October 01, 2018
Created in collaboration with students from Mural Arts Philadelphia’s Art Education program, world-known D.J. and Philly’s native son King Britt, along with artist Joshua Mays, teamed up to create a new sound and visual experience that challenges everything we may have thought we knew about public art. Called “Dreams, Diaspora and Destiny,” this futuristic multimedia experience is helping to define the future of Mural Arts in Philly.
“We have integrated tech into our work in small ways before,” admitted Jane Golden during a phone call before the mural dedication.
The Mural Arts executive director said up until now this was mostly limited to QR codes that worked with smartphone apps. The organization’s own Monument Lab series also provided digital accompaniment that helped to explain and enhance artists' work throughout the city, but this latest collaboration, admitted Golden, is radically different.
The new project, which integrates art and technology through image recognition and the sounds of an original score, is based on collaborative community interviews and youth-created sounds. Using a free app available on smartphones, which was created by Blue Design, viewers can actually see and hear the art come to life.
It took about a year to get this new project off the ground, onto the walls and into the ears of the location at 5300 Lansdowne Ave. in the heart of West Philadelphia’s Conestoga neighborhood. Golden’s hoping the end result, when it’s officially unveiled next month, will ultimately make us all rethink the way we look at art – both now and into the future.
The painted mural and accompanying sound experience is inspired by historical archives, audio samples collected directly from the community and Afro-diasporic images that have come to help define Philly’s culture. The result, according to Golden and the artists, is a kind of “monumental time portal” that honors ancestral legacies while envisioning nothing short of a utopian future through a multimedia experience like no other. It features everything from image and music to poetry and history lessons.
The project itself first came about more than a year ago when Britt approached Mural Arts to partner with Mays.
“We’re always really open to artists' ideas,” Golden said.
“Artists often come to us with ideas and I always want to be an org that is about 'yes.'”
For quite awhile, Golden admitted that she had been in talks with Britt about a possible collaboration; he had been a guest curator at MoMA Ps1 after all, and has become involved in multimedia arts projects at institutions around the country. As a composer, Britt has even collaborated with De La Soul, Madlib and Moor Mother. Throughout his fabled career, he’s combined music, culture and performing arts in his work, curating a lot of attention-getting collaborations at Fringe Arts and beyond. As such, one of the goals of this project was to harness Britt’s rich experience to create a new art piece that taps into public education.
“And they said the project would have a tech component; it was their dream to score the mural like a film.”

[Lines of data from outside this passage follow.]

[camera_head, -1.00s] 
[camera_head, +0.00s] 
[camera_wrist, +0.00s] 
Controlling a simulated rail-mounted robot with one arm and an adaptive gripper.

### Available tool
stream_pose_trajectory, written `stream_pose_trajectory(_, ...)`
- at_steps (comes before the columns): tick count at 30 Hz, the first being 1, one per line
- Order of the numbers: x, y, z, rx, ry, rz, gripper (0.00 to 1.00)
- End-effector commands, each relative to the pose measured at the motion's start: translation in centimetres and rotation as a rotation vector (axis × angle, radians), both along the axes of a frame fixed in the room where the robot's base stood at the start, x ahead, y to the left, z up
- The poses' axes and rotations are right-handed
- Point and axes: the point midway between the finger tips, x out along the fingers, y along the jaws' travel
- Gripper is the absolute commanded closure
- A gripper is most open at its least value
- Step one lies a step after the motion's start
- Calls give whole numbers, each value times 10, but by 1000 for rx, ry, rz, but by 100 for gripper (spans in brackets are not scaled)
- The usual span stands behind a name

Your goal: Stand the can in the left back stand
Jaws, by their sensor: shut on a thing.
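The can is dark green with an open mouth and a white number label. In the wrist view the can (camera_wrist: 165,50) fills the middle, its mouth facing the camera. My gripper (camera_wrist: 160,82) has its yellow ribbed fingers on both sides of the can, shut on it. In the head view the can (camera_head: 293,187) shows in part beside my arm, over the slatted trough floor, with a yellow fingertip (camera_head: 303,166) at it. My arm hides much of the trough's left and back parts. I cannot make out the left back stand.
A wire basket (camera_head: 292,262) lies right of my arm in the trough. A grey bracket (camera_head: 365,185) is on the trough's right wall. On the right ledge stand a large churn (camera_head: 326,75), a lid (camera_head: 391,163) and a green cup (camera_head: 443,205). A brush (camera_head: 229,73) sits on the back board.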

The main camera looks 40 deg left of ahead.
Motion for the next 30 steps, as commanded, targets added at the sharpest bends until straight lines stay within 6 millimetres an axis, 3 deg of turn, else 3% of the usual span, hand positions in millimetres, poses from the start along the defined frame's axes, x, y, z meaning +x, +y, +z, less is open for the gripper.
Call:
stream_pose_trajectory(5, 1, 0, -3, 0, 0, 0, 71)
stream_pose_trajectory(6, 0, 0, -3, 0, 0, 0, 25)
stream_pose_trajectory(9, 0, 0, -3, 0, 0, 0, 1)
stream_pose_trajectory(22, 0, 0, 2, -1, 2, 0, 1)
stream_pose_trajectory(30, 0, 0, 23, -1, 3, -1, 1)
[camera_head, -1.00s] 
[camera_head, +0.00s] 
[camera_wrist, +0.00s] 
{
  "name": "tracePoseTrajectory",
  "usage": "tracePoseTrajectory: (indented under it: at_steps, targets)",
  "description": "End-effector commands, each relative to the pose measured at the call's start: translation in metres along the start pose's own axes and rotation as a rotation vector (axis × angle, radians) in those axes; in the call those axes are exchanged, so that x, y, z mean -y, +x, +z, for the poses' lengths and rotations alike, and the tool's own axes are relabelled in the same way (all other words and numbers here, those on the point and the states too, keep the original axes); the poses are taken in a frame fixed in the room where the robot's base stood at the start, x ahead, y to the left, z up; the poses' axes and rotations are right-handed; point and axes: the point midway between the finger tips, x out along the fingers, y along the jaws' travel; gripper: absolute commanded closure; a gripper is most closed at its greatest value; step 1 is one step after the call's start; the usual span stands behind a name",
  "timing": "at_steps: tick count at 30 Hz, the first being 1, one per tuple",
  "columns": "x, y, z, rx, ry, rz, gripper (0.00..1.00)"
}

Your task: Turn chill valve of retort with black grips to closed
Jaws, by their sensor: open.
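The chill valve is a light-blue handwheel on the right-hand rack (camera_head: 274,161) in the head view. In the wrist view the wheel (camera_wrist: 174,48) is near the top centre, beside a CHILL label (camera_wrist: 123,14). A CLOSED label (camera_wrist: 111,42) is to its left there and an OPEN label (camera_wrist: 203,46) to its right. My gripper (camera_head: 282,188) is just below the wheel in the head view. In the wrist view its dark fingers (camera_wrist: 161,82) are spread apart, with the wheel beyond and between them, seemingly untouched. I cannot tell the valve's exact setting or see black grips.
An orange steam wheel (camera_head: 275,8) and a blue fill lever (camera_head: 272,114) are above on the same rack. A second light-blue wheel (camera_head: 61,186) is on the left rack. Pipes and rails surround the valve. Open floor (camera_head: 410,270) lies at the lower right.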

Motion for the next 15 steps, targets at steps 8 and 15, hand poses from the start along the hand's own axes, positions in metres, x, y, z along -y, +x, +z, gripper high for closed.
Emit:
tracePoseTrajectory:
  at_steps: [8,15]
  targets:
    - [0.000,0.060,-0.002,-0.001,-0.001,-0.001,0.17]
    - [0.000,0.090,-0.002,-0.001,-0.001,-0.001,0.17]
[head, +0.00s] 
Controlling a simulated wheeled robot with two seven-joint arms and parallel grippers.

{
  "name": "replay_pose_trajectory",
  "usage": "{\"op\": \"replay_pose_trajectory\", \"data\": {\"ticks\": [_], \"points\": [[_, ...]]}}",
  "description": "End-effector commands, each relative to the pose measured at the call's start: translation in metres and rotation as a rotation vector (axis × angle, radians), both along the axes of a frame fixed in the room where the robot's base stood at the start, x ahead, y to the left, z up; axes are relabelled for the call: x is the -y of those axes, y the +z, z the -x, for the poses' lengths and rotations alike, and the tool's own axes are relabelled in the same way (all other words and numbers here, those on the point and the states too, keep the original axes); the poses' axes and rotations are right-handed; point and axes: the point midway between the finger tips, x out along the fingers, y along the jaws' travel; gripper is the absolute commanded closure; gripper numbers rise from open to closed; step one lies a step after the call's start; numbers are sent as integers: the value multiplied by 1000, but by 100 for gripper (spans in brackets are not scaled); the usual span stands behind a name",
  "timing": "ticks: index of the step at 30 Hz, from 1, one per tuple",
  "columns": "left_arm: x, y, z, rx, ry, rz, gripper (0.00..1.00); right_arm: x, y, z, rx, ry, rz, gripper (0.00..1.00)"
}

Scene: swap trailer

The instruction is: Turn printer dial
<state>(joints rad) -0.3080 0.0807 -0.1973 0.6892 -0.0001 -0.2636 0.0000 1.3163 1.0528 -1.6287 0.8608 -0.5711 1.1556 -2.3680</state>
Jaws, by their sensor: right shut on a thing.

Golden and Mural Arts was sold, knowing that the project would “open up a new world to young people,” she explained.
The project got started by doing preliminary interviews with people that helped create actual sounds. Kids in classrooms at both the Haverford School and Mastery Shoemaker Charter School participated in the creation of this boundary-pushing project from the very beginning, the first partnership of its kind from Mural Arts that connects public and private high school youth in such a uniquely hands-on way.
The excitement around the app, Golden said, “is thrilling, and the feedback from kids has been great.” She said she’s talked at length about the future of young people in our community with Britt, and how they can reach them through art and creativity. She said they wanted young people to know that they can bring a seed of an idea into fruition with hard work.
Mays, who was the mastermind behind the visual components, is an Oakland-based painter, muralist and illustrator. He had lived in Philadelphia for a few years before setting off to create noteworthy mural commissions in the U.S. and far-reaching locales like Johannesburg, Mexico City and Jakarta.
Two free events are planned in conjunction with “Dreams, Diaspora and Destiny,” including a muralLAB talk with King Britt, Joshua Mays, Walé Oyéjidé, and Jill Is Black on Oct. 7 (4 p.m.) at the Barnes Foundation (2025 Benjamin Franklin Pkwy). This Mural Arts speaker series will feature a discussion with these four artists working in music, painting, design and poetry.
Oct. 9 (4 p.m.) is the official dedication of the mural at 5300 Lansdowne Ave. The public is invited to attend the event and download the free smartphone app for the full multimedia experience.